§ **What is being asked**: Each line below is to be written out in full, exactly as shown.

§ **Given material**:
"""
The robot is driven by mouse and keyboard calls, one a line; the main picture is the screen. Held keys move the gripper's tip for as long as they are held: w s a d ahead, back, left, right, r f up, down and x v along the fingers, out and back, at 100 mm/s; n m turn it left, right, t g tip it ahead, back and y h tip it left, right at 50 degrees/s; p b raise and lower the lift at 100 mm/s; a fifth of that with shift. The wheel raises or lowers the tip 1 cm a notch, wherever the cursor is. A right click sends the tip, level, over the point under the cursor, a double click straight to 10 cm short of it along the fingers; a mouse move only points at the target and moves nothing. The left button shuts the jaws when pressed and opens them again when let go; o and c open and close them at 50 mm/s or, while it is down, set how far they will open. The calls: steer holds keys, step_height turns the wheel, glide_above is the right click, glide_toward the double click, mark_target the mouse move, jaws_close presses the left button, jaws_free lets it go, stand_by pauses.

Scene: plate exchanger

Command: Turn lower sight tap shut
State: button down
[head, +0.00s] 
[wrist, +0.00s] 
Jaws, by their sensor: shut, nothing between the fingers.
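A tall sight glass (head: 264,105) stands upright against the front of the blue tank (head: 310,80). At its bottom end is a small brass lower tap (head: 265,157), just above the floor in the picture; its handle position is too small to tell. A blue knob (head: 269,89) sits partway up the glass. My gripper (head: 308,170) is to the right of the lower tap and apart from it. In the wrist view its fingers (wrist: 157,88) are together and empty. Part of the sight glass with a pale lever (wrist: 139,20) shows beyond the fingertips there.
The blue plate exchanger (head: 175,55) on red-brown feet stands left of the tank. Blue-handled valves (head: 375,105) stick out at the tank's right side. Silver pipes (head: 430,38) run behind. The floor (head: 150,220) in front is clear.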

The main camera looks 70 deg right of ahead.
"""
§ **Worked answer**:
The robot is driven by mouse and keyboard calls, one a line; the main picture is the screen. Held keys move the gripper's tip for as long as they are held: w s a d ahead, back, left, right, r f up, down and x v along the fingers, out and back, at 100 mm/s; n m turn it left, right, t g tip it ahead, back and y h tip it left, right at 50 degrees/s; p b raise and lower the lift at 100 mm/s; a fifth of that with shift. The wheel raises or lowers the tip 1 cm a notch, wherever the cursor is. A right click sends the tip, level, over the point under the cursor, a double click straight to 10 cm short of it along the fingers; a mouse move only points at the target and moves nothing. The left button shuts the jaws when pressed and opens them again when let go; o and c open and close them at 50 mm/s or, while it is down, set how far they will open. The calls: steer holds keys, step_height turns the wheel, glide_above is the right click, glide_toward the double click, mark_target the mouse move, jaws_close presses the left button, jaws_free lets it go, stand_by pauses.

Scene: plate exchanger

Command: Turn lower sight tap shut
State: button down
[head, +0.00s] 
[wrist, +0.00s] 
Jaws, by their sensor: shut, nothing between the fingers.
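A tall sight glass (head: 264,105) stands upright against the front of the blue tank (head: 310,80). At its bottom end is a small brass lower tap (head: 265,157), just above the floor in the picture; its handle position is too small to tell. A blue knob (head: 269,89) sits partway up the glass. My gripper (head: 308,170) is to the right of the lower tap and apart from it. In the wrist view its fingers (wrist: 157,88) are together and empty. Part of the sight glass with a pale lever (wrist: 139,20) shows beyond the fingertips there.
The blue plate exchanger (head: 175,55) on red-brown feet stands left of the tank. Blue-handled valves (head: 375,105) stick out at the tank's right side. Silver pipes (head: 430,38) run behind. The floor (head: 150,220) in front is clear.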

The main camera looks 70 deg right of ahead.

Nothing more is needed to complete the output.